● **What the task asks**: Leave out all pictures and return, exactly as written, the lines from the line containing "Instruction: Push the" to the line containing "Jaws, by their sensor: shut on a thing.", both ends kept.

[Start]

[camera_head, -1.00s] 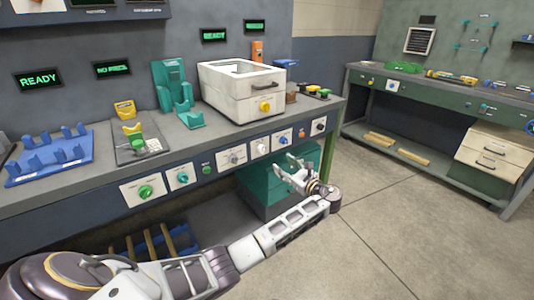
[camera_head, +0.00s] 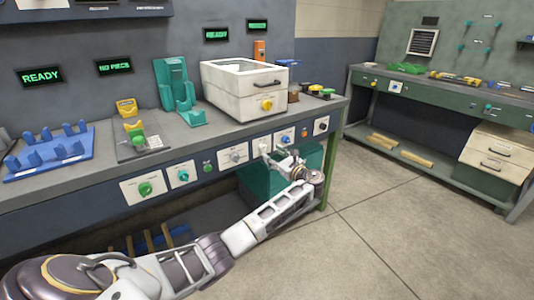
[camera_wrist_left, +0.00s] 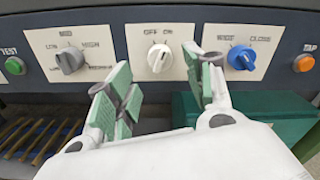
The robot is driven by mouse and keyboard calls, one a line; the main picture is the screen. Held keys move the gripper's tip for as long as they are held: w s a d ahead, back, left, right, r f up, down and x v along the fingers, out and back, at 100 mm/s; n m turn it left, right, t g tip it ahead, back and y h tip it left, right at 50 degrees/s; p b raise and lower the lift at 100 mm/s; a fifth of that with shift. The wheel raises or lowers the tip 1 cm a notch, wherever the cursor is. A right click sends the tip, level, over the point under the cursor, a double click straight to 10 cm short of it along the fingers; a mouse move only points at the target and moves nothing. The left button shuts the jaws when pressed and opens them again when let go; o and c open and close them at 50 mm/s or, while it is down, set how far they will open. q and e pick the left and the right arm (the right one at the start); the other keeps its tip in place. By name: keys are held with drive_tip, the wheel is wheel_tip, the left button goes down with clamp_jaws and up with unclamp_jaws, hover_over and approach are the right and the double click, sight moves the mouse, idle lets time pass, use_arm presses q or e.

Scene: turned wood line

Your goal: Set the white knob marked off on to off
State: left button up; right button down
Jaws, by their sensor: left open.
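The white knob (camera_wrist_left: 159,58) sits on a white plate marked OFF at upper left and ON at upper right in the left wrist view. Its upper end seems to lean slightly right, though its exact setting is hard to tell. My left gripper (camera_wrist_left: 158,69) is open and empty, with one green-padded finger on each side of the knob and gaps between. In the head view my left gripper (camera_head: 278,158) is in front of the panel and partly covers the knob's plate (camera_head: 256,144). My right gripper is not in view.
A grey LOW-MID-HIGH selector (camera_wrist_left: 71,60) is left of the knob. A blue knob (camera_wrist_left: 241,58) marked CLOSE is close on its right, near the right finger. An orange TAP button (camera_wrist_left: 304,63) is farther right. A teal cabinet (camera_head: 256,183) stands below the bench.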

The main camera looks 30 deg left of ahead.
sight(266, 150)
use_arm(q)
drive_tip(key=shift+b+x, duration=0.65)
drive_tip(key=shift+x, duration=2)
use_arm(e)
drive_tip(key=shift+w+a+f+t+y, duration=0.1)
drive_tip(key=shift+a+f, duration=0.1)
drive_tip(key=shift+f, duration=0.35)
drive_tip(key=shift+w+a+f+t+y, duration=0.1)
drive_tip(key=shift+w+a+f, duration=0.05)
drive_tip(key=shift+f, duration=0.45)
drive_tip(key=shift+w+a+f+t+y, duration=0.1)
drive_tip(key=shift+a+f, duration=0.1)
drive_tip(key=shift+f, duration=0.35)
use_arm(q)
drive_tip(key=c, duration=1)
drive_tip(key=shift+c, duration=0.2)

[End]
[Start]

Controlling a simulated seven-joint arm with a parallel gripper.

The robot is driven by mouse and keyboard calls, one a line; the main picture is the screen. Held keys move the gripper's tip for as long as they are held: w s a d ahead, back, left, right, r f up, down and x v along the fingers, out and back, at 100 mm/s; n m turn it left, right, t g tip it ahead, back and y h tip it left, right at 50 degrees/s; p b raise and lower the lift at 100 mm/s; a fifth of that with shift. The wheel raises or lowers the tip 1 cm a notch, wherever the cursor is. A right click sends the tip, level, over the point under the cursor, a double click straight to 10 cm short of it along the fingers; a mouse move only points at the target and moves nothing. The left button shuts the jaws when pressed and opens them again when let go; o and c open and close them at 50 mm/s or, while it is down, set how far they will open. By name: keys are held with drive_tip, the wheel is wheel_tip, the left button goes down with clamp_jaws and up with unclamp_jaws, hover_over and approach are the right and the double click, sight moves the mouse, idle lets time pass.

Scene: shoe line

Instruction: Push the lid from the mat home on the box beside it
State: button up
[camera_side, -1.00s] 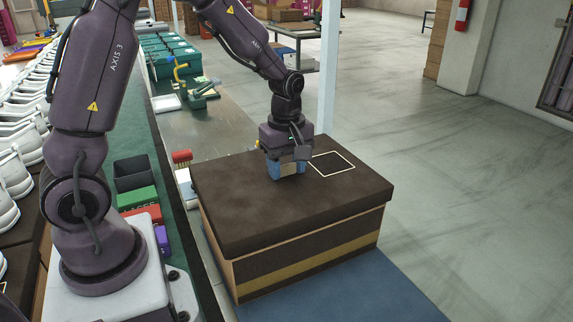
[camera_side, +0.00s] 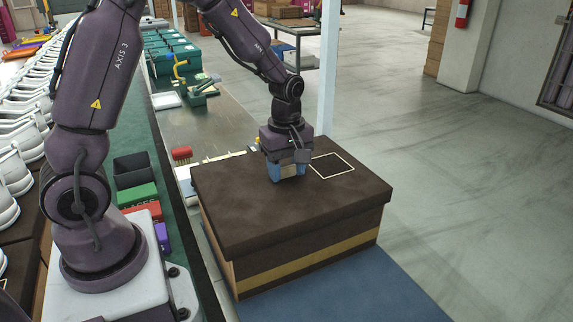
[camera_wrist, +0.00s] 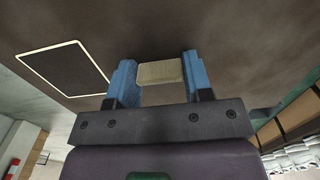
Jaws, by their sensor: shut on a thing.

[End]

● **Expected output**:
Instruction: Push the lid from the mat home on the box beside it
State: button up
[camera_side, -1.00s] 
[camera_side, +0.00s] 
[camera_wrist, +0.00s] 
Jaws, by their sensor: shut on a thing.

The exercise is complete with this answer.